■ Aim of the task: Return each line holding the string "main".

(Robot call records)
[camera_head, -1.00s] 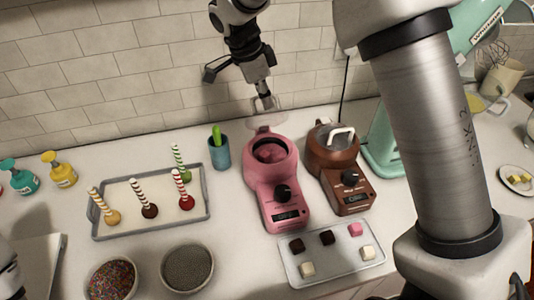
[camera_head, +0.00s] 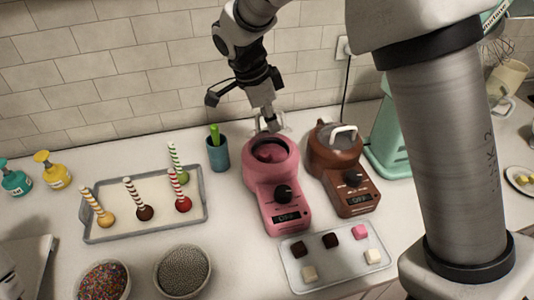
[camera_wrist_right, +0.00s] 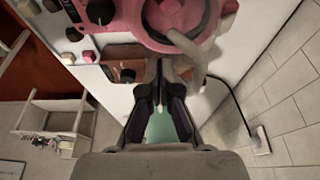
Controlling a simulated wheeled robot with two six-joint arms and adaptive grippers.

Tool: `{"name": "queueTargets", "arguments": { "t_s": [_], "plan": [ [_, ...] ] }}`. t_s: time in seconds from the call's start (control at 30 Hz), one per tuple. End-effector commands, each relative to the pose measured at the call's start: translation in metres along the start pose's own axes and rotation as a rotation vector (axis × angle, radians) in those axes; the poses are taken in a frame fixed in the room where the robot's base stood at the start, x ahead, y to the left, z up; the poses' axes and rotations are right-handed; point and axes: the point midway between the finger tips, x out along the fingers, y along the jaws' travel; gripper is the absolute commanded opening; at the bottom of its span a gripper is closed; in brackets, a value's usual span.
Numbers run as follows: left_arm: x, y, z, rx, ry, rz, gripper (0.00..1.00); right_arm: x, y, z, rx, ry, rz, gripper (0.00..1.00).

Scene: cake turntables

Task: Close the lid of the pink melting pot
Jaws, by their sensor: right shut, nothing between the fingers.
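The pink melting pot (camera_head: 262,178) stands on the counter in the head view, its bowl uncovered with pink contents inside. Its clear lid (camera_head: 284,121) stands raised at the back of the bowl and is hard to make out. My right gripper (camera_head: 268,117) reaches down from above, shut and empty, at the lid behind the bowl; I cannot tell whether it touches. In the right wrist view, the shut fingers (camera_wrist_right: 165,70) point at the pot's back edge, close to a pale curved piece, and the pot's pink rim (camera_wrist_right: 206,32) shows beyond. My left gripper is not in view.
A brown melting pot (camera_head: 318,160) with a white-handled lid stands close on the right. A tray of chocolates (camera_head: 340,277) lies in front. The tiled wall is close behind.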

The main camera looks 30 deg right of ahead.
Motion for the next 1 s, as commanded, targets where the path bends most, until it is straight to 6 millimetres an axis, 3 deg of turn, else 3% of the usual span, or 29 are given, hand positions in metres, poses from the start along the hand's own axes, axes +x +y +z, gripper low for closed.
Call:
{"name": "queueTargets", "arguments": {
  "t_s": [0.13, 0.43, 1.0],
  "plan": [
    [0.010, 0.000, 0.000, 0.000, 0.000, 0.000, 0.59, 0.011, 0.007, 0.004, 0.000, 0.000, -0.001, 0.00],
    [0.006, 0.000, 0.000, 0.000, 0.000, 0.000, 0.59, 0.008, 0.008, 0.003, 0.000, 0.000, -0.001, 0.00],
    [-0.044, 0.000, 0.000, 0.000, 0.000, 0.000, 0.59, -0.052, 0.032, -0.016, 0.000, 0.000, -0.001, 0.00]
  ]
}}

...

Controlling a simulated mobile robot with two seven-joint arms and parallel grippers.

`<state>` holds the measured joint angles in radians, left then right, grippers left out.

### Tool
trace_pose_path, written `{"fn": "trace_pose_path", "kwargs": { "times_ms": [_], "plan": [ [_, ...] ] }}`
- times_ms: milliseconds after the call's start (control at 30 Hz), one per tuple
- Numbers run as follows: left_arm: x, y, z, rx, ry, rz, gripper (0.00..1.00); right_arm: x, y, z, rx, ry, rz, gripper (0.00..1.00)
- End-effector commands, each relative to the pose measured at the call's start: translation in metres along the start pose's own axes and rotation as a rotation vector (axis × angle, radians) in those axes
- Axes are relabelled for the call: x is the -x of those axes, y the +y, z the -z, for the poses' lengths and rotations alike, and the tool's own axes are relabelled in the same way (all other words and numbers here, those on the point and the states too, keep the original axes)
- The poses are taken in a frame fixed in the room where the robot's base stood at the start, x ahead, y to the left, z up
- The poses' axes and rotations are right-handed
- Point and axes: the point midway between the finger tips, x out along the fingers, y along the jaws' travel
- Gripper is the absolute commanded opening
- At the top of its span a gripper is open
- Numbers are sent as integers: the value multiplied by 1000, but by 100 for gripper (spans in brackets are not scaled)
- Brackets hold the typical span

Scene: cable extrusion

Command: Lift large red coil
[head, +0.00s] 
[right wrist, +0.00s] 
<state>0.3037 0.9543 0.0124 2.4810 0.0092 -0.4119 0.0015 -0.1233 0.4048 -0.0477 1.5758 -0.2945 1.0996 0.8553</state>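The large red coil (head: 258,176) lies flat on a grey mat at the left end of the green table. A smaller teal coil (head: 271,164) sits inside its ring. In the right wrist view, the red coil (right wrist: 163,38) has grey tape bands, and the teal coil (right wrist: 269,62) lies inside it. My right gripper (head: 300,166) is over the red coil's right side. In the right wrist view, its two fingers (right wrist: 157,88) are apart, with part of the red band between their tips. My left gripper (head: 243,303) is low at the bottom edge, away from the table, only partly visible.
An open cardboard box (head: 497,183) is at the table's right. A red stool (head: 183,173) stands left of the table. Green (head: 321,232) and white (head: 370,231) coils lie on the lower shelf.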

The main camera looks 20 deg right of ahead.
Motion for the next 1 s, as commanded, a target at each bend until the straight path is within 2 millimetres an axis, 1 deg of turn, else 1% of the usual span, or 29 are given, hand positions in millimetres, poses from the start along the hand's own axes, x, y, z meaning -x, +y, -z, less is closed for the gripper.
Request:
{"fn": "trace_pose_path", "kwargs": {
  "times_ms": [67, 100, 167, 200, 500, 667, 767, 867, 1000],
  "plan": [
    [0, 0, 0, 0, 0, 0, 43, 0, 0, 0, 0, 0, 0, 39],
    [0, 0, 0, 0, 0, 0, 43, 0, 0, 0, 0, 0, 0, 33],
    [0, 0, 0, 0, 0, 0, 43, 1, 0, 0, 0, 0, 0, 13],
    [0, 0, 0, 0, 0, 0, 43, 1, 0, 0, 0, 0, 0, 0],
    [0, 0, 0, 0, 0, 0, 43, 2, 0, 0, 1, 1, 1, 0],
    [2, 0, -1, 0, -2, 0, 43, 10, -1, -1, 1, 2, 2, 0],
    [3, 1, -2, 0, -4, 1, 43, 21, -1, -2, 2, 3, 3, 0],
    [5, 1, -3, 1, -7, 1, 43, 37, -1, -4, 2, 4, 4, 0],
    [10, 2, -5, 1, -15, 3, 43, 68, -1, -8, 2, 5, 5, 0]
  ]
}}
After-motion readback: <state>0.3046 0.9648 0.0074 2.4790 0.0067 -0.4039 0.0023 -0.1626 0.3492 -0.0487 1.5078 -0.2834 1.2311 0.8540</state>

---

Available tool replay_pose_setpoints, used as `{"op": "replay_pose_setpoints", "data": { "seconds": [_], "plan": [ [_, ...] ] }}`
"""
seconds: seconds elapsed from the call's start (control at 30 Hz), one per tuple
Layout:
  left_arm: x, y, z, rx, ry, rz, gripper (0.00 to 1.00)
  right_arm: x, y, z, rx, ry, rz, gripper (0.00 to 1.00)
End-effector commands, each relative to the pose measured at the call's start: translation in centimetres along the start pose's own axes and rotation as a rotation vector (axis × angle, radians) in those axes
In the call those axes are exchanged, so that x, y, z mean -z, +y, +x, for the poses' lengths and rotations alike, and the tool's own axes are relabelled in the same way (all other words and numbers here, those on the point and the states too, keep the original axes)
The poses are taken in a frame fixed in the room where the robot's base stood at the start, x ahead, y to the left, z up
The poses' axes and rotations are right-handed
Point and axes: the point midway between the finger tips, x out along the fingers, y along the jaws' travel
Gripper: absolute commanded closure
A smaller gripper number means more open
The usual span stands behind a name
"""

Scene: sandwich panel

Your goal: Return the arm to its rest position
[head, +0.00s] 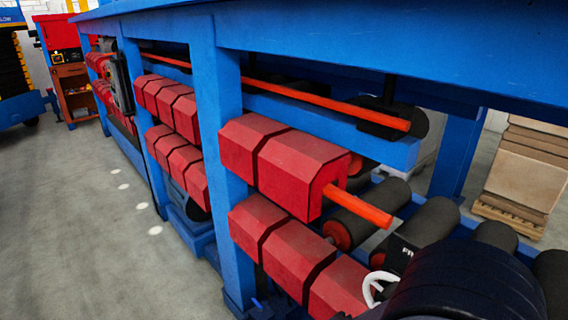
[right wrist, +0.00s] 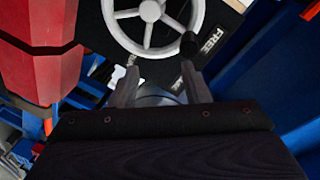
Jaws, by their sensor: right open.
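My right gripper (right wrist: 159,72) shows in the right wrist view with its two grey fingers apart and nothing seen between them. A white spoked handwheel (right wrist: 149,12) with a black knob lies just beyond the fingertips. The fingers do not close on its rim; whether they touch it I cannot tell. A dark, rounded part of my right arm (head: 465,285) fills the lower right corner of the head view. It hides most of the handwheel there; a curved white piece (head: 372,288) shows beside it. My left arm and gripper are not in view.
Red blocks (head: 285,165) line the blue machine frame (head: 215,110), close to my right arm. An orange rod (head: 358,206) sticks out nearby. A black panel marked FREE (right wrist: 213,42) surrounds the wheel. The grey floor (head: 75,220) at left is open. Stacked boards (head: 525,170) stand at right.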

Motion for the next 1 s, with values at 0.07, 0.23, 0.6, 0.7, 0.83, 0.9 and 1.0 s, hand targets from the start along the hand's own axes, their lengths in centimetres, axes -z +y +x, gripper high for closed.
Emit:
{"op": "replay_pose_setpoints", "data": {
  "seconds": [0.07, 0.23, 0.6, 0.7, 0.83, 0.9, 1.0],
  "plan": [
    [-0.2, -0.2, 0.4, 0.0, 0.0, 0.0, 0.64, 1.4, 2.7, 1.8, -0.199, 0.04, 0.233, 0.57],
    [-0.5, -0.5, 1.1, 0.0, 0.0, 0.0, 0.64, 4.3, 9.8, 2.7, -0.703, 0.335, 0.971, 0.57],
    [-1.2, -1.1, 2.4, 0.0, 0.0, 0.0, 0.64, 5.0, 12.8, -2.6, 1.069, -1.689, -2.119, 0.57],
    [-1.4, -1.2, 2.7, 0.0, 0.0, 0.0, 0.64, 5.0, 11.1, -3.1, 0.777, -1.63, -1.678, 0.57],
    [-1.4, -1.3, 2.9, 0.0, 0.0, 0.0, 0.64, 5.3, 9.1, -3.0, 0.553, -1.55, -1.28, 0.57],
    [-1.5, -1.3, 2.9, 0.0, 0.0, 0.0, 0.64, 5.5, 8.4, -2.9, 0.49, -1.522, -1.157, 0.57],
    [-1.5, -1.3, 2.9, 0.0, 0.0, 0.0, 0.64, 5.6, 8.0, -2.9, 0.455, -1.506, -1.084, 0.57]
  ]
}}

■ Result of this task:
The main camera looks 30 deg right of ahead.
The main camera looks 20 deg right of ahead.

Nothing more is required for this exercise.